One thing that I have come to treasure the most through this experience of living with Darin and Heather is transparency. In order for us to live together and enjoy it, and not just survive it, we have to display a level of vulnerability with one another. Being transparent means that we don’t just see the fun, likeable parts of each other, we see everything. You can’t hide those personal struggles you’d rather didn’t exist.
I believe this was crucial to David and I growing in our marriage and as a family. Darin and Heather have one of the best marriages that we have seen. Inviting them into our lives on a daily basis allowed them to really see where we were as a couple. We could have simply seen a marriage counselor and that would have been a good thing, but when you have another couple that sees your every move, they really know where you are. They have helped us work through a number of issues that had eaten away at our marriage because we have all been willing to be transparent.

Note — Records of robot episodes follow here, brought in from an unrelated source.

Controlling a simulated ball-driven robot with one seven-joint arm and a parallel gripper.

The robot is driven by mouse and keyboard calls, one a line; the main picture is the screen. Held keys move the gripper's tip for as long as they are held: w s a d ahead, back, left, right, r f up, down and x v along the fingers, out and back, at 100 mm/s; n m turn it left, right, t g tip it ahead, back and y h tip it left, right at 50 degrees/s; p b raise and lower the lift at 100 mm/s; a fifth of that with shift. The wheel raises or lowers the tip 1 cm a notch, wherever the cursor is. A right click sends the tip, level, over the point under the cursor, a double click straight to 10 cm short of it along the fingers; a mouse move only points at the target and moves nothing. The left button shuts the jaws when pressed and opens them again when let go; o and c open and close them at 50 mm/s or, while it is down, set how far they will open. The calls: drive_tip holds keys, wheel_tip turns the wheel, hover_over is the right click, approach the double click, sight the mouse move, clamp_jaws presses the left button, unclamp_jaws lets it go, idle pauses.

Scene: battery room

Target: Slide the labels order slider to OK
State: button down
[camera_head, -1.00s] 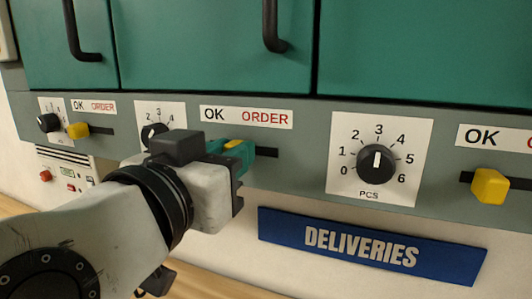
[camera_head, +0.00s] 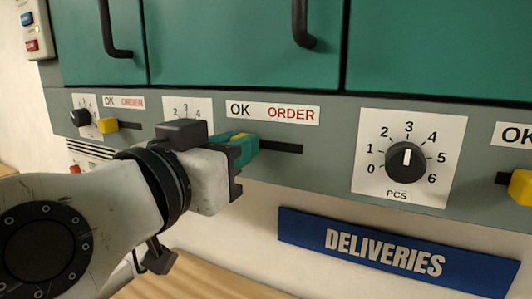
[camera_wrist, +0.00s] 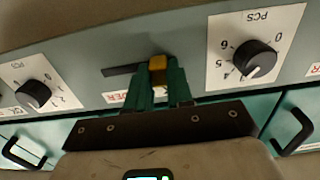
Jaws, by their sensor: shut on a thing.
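The yellow slider knob (camera_head: 238,136) sits in a dark horizontal slot (camera_head: 284,148) beneath the OK/ORDER label (camera_head: 272,112). It is below the OK end, and bare slot runs to its right below ORDER. My gripper (camera_head: 242,148) has green fingers and is shut on the knob. In the wrist view, which is upside down, my gripper (camera_wrist: 159,82) holds the knob (camera_wrist: 157,67) between its fingertips. Bare slot (camera_wrist: 120,71) shows to the knob's left there. The fingers hide part of the label and the slot's OK end.
Similar yellow sliders stand at left (camera_head: 108,125) and far right (camera_head: 521,187). A PCS dial (camera_head: 406,160) is right of the held slider. Green cabinet doors (camera_head: 237,45) with dark handles hang above. A blue DELIVERIES sign (camera_head: 390,252) is below.

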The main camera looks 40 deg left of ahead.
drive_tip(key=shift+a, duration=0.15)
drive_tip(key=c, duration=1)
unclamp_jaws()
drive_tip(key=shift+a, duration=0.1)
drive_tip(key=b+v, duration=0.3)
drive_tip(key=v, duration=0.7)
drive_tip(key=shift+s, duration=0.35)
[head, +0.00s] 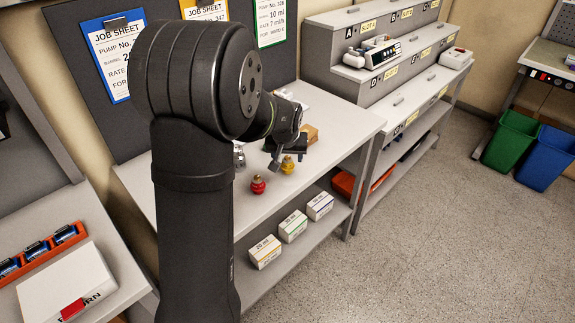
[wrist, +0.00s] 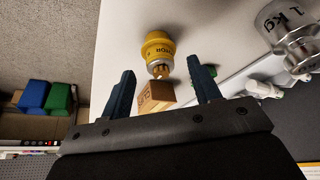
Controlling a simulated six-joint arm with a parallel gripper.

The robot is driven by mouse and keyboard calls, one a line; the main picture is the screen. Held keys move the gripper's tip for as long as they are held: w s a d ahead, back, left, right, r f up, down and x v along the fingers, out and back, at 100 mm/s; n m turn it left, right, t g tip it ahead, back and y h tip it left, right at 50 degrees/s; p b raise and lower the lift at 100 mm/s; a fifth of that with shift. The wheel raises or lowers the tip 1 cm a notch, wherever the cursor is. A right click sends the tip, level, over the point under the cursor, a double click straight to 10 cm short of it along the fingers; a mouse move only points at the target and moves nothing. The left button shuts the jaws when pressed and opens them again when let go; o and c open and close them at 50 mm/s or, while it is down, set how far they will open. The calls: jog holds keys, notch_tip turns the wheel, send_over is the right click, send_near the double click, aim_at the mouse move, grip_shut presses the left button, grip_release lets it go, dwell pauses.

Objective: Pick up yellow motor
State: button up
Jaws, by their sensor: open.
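The yellow motor (head: 288,166) stands on the white bench top, just below my gripper (head: 284,158) in the head view. In the wrist view the yellow motor (wrist: 158,48) lies ahead of my gripper (wrist: 161,78), roughly centred between the blue fingertips and a little beyond them. The fingers are apart, with nothing held between them. I cannot tell the exact gap between fingertips and motor. A red motor (head: 258,185) stands to the left of the yellow one in the head view.
A wooden block (wrist: 154,97) shows between the fingers, close to the yellow motor. A metal 1 kg weight (wrist: 290,32) stands at the right in the wrist view. The bench front edge is near the motors, with boxes (head: 293,226) on the shelf below.

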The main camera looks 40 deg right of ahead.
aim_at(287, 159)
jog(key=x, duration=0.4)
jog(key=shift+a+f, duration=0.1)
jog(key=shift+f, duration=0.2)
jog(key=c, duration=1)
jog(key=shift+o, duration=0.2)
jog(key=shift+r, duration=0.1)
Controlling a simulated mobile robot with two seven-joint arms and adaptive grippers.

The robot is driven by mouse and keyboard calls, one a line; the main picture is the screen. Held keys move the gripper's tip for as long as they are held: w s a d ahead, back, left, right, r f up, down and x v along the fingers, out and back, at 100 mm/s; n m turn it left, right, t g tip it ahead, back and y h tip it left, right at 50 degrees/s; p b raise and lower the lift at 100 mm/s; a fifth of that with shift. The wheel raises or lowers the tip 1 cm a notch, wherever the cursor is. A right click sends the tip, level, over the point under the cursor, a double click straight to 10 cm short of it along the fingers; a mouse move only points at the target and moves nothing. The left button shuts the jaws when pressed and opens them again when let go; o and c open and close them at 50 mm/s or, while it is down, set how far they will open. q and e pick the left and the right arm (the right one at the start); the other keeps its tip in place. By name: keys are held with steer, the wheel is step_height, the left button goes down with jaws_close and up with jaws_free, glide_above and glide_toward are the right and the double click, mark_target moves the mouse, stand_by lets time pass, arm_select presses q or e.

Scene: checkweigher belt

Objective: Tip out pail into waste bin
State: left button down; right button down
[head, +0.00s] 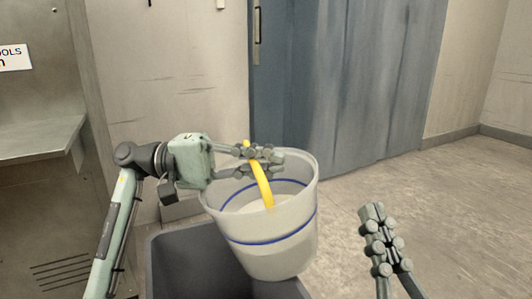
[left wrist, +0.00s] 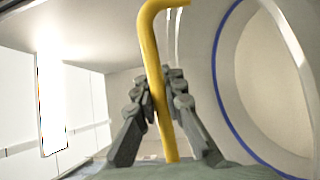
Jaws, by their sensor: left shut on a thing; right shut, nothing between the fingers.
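A whitish pail (head: 280,240) with a blue stripe and a yellow handle (head: 262,180) hangs in the air, slightly tilted, in the head view. My left gripper (head: 268,160) is shut on the yellow handle, at the pail's rim. The handle (left wrist: 152,70) also shows between the fingers in the left wrist view, with the pail (left wrist: 205,60) beside it at the right. Something pale shows inside the pail; I cannot tell what it is. A dark grey waste bin (head: 185,240) stands below the pail, partly hidden by it. My right gripper (head: 376,228) is shut and empty, right of the pail.
A blue-grey door (head: 340,90) and a pale wall (head: 165,80) stand behind. A metal cabinet with a shelf (head: 40,138) is at the left, close to my left arm. The floor (head: 440,200) at the right is clear.

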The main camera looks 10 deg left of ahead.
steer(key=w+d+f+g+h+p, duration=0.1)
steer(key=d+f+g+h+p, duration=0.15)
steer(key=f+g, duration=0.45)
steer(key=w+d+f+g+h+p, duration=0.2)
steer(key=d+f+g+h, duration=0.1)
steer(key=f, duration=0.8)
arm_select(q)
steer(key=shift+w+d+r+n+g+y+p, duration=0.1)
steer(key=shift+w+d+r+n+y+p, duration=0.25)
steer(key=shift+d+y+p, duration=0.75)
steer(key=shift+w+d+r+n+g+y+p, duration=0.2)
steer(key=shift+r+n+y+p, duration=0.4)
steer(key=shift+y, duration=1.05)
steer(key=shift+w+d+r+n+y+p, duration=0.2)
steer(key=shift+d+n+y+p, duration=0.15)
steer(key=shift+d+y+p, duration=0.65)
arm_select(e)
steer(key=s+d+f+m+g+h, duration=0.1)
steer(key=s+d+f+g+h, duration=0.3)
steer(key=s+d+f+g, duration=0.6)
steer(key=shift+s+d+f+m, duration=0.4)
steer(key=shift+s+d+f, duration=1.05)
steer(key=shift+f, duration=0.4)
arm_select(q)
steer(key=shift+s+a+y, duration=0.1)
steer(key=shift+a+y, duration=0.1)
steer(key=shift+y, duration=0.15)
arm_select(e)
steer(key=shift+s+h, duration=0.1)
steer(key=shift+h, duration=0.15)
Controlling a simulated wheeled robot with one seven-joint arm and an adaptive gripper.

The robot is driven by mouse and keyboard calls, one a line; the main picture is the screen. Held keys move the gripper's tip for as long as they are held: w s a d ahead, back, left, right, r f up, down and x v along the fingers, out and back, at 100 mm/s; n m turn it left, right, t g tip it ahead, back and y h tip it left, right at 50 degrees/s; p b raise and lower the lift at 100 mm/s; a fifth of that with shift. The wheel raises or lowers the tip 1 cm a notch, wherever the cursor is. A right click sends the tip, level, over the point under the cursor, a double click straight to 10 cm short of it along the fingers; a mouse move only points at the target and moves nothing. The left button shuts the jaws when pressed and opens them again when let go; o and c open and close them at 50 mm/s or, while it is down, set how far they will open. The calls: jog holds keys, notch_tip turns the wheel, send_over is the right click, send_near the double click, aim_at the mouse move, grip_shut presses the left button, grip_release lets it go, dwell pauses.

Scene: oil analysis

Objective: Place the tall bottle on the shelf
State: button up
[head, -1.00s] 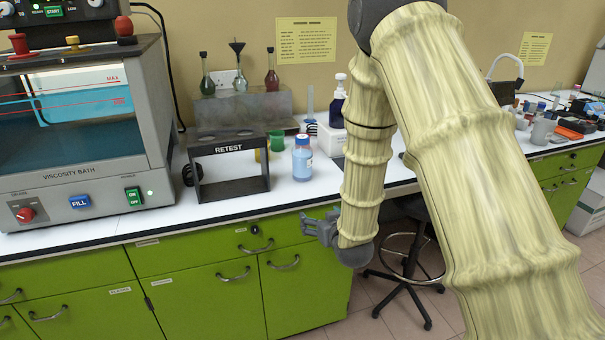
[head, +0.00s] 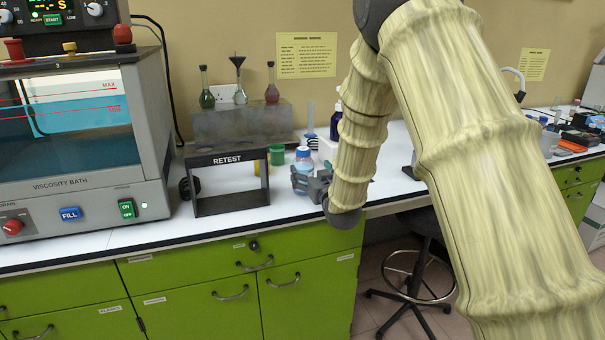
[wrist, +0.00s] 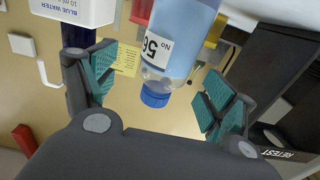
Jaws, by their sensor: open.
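A clear bottle (head: 303,158) with a blue cap and blue contents stands upright on the white counter, partly hidden by my gripper in the head view. In the wrist view the bottle (wrist: 182,45) has a white "No 56" label and appears upside down between the finger pads. My gripper (head: 303,180) is open at the bottle's near side; it also shows in the wrist view (wrist: 157,92), with gaps between pads and bottle. A black rack (head: 229,159) marked RETEST stands left of the bottle. Behind it is a grey raised shelf (head: 240,125) holding several flasks.
A viscosity bath (head: 85,180) fills the left of the counter. A green-lidded jar (head: 277,154) and a dark pump bottle (head: 336,122) stand close behind the bottle. A white box labelled BLUE WATER (wrist: 75,8) shows in the wrist view. A stool (head: 415,270) stands below.

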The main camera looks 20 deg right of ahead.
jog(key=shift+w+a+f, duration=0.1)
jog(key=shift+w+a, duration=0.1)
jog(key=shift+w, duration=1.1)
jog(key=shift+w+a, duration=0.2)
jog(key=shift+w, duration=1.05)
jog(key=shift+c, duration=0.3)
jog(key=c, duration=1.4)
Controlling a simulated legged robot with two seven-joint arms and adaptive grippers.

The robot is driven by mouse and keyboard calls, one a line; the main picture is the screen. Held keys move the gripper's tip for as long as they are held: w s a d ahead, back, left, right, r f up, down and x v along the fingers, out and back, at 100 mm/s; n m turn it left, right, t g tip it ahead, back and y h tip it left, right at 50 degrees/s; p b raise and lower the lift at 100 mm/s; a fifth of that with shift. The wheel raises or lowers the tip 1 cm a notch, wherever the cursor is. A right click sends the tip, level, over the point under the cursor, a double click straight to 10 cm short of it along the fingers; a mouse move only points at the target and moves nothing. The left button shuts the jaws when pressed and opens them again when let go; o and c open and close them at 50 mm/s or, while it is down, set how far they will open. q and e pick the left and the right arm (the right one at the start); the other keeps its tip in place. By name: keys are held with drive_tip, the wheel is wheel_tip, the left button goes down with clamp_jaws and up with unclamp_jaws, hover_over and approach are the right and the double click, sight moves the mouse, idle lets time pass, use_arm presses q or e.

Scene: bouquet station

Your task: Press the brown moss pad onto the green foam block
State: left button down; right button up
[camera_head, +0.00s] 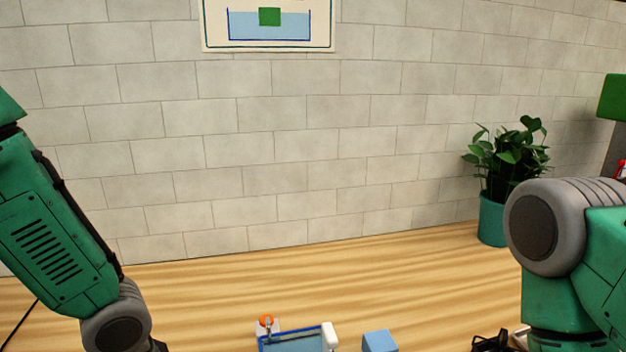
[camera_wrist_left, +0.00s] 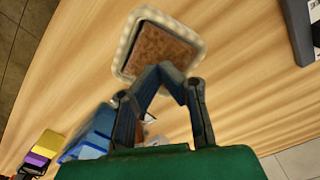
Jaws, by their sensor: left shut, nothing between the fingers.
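The brown moss pad (camera_wrist_left: 160,48) lies in a pale, rounded-square tray (camera_wrist_left: 122,52) at the top middle of the left wrist view. My left gripper (camera_wrist_left: 166,72) is shut and empty, its dark fingertips close together at the near edge of the pad. I cannot tell whether they touch it. In the head view the left arm enters from the left and its gripper is out of frame. My right gripper (camera_head: 490,342) shows only as dark parts at the bottom edge, its jaws unclear. No green foam block can be made out with certainty; a green piece (camera_head: 613,97) shows at the right edge.
A blue-rimmed basin (camera_head: 292,333) stands at the bottom of the head view, with an orange round thing (camera_head: 266,320) and a light blue block (camera_head: 380,340) beside it. A potted plant (camera_head: 508,160) stands by the brick wall. Yellow (camera_wrist_left: 48,141) and purple (camera_wrist_left: 37,159) items lie lower left.

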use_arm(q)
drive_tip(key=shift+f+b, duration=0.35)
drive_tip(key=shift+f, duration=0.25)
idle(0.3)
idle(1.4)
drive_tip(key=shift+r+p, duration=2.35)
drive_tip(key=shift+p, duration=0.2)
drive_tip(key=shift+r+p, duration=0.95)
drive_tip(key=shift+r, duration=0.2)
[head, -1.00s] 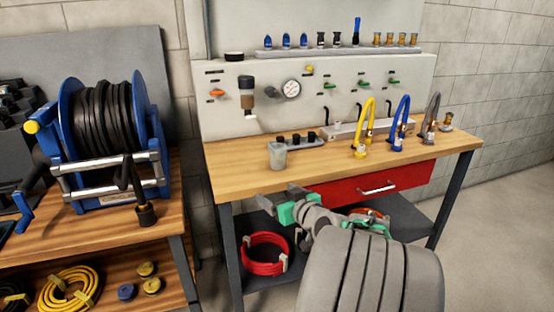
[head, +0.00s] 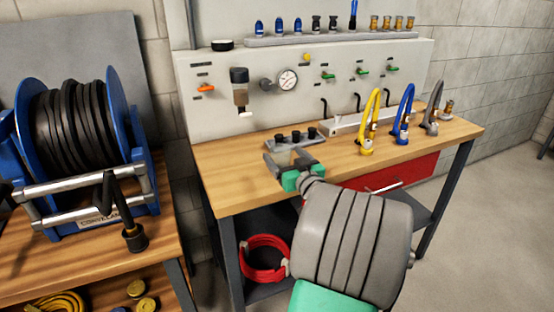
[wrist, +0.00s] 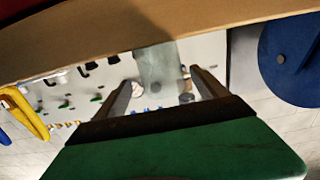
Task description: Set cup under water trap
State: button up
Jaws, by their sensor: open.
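The water trap (head: 240,90) hangs on the grey panel, with a dark top, a brownish bowl and a white drain tip below. My gripper (head: 290,158) is open over the front left of the wooden bench, below and right of the trap. In the wrist view, a pale, see-through greenish cup (wrist: 158,66) shows between the spread fingers of my gripper (wrist: 162,86). I cannot tell whether either finger touches it. In the head view I cannot make the cup out clearly at the gripper. The trap is hard to pick out in the wrist view.
A small grey rack with black pieces (head: 293,140) stands just behind my gripper. Yellow (head: 370,120), blue (head: 404,115) and grey hoses stand farther right on the bench (head: 235,185). A gauge (head: 287,78) is right of the trap. A blue hose reel (head: 85,130) stands left.

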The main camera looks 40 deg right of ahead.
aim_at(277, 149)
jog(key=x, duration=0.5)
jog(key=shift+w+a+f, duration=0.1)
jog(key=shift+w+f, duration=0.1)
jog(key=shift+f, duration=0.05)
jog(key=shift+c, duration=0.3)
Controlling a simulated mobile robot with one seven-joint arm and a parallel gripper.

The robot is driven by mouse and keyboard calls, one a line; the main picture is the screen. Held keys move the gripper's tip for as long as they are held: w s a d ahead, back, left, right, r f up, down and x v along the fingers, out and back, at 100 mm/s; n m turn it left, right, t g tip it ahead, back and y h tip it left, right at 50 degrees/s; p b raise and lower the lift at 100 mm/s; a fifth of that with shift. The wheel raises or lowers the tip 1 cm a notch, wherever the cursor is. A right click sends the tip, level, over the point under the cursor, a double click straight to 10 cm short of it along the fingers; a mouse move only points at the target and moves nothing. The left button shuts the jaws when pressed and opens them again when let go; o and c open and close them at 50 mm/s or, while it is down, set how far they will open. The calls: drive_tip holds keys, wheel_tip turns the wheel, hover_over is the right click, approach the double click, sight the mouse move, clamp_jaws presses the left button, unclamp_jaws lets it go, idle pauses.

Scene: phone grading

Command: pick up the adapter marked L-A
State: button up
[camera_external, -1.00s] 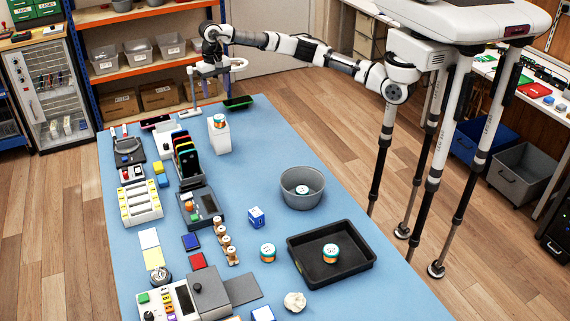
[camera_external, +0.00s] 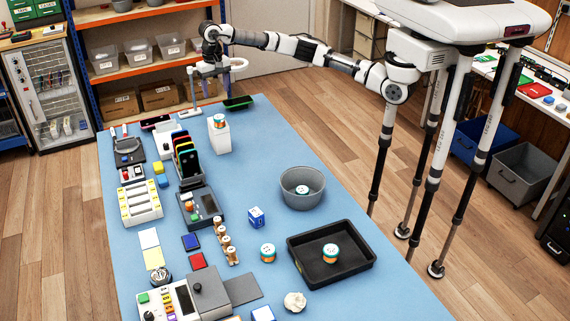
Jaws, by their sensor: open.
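Several small round pieces with teal and orange sides and pale marked tops are in view, and their marks are too small to read. One sits on a white block (camera_external: 219,139), one is in the grey bowl (camera_external: 293,202), one stands on the blue table (camera_external: 267,254), and one is in the black tray (camera_external: 357,266). I cannot tell which object is the adapter marked L-A. My gripper (camera_external: 212,88) is open at the table's far end, above and a little behind the white block. Its fingertips are small in view, and I see nothing held between them.
A white stand (camera_external: 189,112) is close to my gripper's left. A rack of phones (camera_external: 187,160), a blue cube (camera_external: 256,217) and a row of wooden pieces (camera_external: 226,241) stand on the table. Orange shelving (camera_external: 150,65) is behind. The table's right far side is mostly clear.

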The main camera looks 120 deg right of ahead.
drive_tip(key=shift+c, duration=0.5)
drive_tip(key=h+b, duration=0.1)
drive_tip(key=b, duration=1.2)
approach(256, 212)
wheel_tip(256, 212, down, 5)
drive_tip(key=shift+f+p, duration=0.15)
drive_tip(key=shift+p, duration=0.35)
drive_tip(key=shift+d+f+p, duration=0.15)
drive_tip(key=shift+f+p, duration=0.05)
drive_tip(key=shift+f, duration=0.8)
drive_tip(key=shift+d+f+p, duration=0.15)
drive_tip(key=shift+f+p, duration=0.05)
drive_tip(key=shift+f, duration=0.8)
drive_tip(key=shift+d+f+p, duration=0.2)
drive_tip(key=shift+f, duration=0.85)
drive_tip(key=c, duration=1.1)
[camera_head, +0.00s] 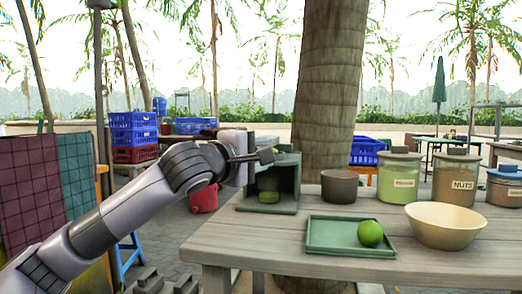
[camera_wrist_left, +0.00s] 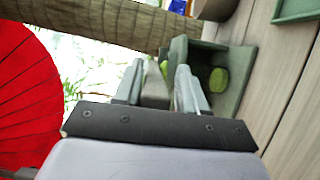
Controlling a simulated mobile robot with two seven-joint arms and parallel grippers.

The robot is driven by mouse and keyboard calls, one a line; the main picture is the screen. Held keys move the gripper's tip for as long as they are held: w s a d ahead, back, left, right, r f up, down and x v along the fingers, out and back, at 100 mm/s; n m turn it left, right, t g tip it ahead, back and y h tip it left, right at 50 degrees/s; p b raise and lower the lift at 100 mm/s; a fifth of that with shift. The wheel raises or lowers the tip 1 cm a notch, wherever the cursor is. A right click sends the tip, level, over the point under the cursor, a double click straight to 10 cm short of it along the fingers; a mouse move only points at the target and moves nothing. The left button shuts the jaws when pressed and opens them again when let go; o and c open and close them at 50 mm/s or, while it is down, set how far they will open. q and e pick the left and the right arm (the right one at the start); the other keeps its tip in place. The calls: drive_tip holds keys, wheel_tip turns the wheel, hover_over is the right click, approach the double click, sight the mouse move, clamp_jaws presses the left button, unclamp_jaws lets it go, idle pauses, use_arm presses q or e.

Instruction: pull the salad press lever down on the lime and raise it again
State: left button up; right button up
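The dark green salad press (camera_head: 286,178) stands at the table's left end, its open side facing me. A green lime (camera_head: 269,196) sits low inside it, below a darker green rounded part. In the left wrist view the press (camera_wrist_left: 234,92) and the lime (camera_wrist_left: 218,79) lie beyond my fingers. My left gripper (camera_head: 258,156) is at the upper front of the press. In the wrist view its fingers (camera_wrist_left: 158,90) stand apart on either side of the grey lever (camera_wrist_left: 154,88), with gaps showing. My right gripper is not in view.
A green tray (camera_head: 325,246) with a loose lime (camera_head: 370,233) lies at the table's middle. A brown pot (camera_head: 340,186), a cream bowl (camera_head: 445,228) and lidded jars (camera_head: 399,180) stand to the right of the press. A tree trunk (camera_head: 330,90) rises behind the table.

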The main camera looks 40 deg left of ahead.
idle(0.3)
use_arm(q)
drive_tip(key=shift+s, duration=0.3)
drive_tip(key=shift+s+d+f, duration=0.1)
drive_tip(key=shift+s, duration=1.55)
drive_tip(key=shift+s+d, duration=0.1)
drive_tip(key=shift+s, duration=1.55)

But we all know that it is not enough to simply be transparent; it must be done under the pretense of love. Because I know that Heather loves me, I want to share my fears, my hopes, my failures. I want her to ask me difficult questions and I want to listen to what she thinks about a situation. I trust her because I love her and I know that she loves me.
We are created for community. This is part of being created in the image of God. And if God, our creator lives in community as Father, Son, and Spirit, how much more do we need community? And living in community doesn’t mean simply living together, it means doing life together and at the heart of this is transparency.
If you find that your relationships lack depth...
- Are you willing to take a risk and be transparent with others?
- Are you willing to create a relationship based on God’s love where others feel safe in their transparency with you?
Love freely and from that transparency will flow.